Q: The film is likely to rekindle a lot of interest in Marguerite Duras, and will introduce her to a whole new generation of readers and viewers, as she was an extraordinary film director too, becoming aware of a revolutionary artist beyond her status as a literary figure. To what extent is Duras relevant to the current artistic landscape, and what can she bring to this new generation?
A: She was incredible at portraying her characters, because she got to the heart of their desires. And she has so much charm also. There is this beautiful archive footage of Duras talking with three young high school girls, and they tell her, “You talk about me.” She nearly cried. She’s not doing psychoanalysis, but she has a very good idea of what’s inside her characters, because she immerses herself in their point of view. With what love can you live, even if you do nothing? She was all sorts of things, a great writer, a feminist who was interested in men too, and also a controversial figure too. Some of the things she says in the film are terrible!

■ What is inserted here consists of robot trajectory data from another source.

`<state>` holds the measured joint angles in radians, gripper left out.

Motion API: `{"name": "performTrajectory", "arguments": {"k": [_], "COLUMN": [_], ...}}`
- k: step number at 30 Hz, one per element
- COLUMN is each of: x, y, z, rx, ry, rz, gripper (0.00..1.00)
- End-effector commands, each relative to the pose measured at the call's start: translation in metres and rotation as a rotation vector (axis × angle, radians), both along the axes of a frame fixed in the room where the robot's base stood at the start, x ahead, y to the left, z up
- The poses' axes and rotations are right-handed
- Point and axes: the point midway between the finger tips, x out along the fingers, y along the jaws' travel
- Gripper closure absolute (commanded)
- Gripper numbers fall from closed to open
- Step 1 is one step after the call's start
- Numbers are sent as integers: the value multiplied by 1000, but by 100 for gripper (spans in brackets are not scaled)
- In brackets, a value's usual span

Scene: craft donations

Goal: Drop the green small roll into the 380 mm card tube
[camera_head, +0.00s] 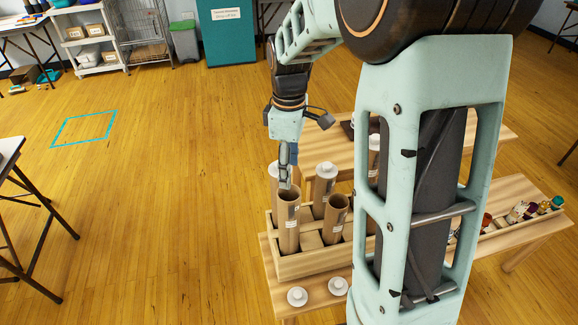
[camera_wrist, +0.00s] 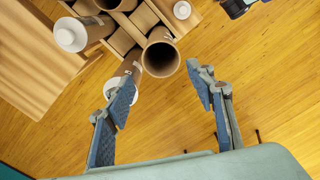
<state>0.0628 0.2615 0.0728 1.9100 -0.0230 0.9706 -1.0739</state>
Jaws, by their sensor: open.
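Several brown card tubes stand upright in a wooden rack on the bench. An open tube (camera_head: 288,222) stands at the rack's front left, and a shorter-looking open tube (camera_head: 336,218) is to its right. I cannot read which is the 380 mm one. My gripper (camera_head: 287,182) points down at the front-left tube's mouth. In the wrist view my gripper (camera_wrist: 164,92) is open, with nothing between its fingers; an open tube mouth (camera_wrist: 161,59) lies just beyond the fingertips. No green roll shows inside it. A green-topped roll (camera_head: 557,202) stands at the far right, perhaps the named one.
White-capped tubes (camera_head: 326,172) stand behind the open ones. Two loose white caps (camera_head: 297,296) lie on the bench in front of the rack (camera_head: 300,265). My arm hides the bench's middle.

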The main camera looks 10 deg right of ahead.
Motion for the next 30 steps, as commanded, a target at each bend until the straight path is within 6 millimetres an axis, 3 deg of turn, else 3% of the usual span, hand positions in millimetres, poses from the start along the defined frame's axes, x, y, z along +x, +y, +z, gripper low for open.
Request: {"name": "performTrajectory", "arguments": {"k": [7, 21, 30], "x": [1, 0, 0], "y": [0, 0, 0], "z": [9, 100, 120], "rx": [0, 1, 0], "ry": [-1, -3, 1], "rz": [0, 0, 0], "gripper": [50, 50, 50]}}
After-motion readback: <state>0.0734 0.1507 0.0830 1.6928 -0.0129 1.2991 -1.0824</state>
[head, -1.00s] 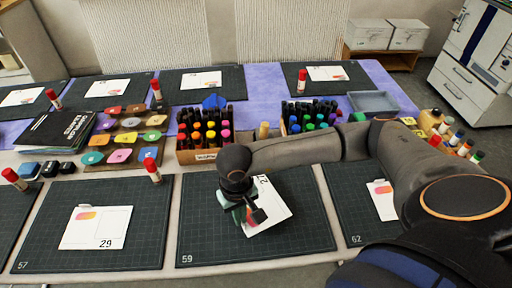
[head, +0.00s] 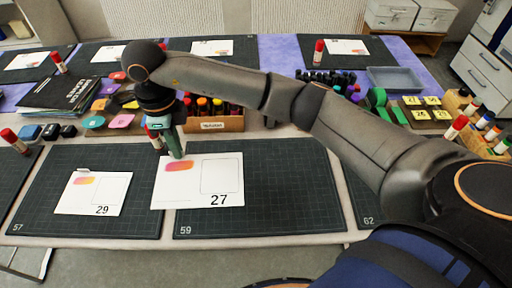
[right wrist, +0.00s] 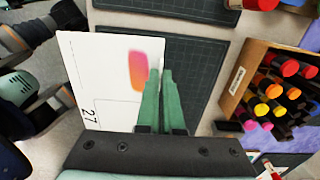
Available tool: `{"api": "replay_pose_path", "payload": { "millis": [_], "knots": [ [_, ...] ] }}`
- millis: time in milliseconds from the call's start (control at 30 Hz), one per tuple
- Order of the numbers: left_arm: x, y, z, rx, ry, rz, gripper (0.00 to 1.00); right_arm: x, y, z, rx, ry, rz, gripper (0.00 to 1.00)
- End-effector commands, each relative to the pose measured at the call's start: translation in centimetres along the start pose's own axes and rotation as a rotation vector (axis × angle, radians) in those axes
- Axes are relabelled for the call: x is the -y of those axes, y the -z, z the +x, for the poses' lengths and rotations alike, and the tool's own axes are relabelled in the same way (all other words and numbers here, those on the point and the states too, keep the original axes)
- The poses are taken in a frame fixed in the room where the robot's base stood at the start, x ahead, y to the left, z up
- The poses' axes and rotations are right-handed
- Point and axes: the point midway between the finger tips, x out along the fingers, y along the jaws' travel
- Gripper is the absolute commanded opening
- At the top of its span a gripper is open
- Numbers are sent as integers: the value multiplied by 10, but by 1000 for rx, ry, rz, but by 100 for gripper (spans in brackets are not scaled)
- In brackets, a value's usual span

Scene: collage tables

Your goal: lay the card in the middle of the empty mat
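My right gripper (head: 178,155) is shut on the top edge of a white card (head: 185,194) numbered 27, with a pink-orange patch. In the right wrist view the green fingers (right wrist: 162,75) pinch the card (right wrist: 97,70) at its edge. The card hangs tilted above the table, overlapping the left part of the dark mat 59 (head: 290,215) and the right edge of mat 57. Mat 59 has no card lying on it in the part I see. I cannot make out my left gripper.
Mat 57 (head: 30,215) bears a card numbered 29 (head: 92,193). A box of markers (head: 212,124) stands behind mat 59. A red-capped glue stick (head: 152,138) is close to the gripper. A grey tray (head: 393,80) and yellow number tiles (head: 420,114) are at the right.

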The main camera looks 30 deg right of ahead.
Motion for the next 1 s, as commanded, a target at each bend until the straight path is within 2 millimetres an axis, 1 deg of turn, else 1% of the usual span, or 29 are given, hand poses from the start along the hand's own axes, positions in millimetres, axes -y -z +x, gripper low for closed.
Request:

Q: Sadly the younger generation does not grasp that very well, because of how they are formed in their way of thinking. I spoke to a younger critic who was shocked by, as he called it, the “rampant homophobia of Duras.” I tried to explain that it goes beyond that, that when Duras hurls those slurs at Andréa it’s showing how much she loves him.
A: She is jealous!
Q: Duras is a person who would probably be hated nowadays, but thankfully you’re not shying away from portraying that part of her complexity. You show things that some people don’t want to hear about Duras.
A: It is all there in the original text. I decided to show the sex scene in the woods for that reason, to show Yann’s ambiguity, that he wanted both. A long time after Duras died, Andréa had a relationship with another woman, and he was telling her “I’m not a fag, I’m not homosexual.”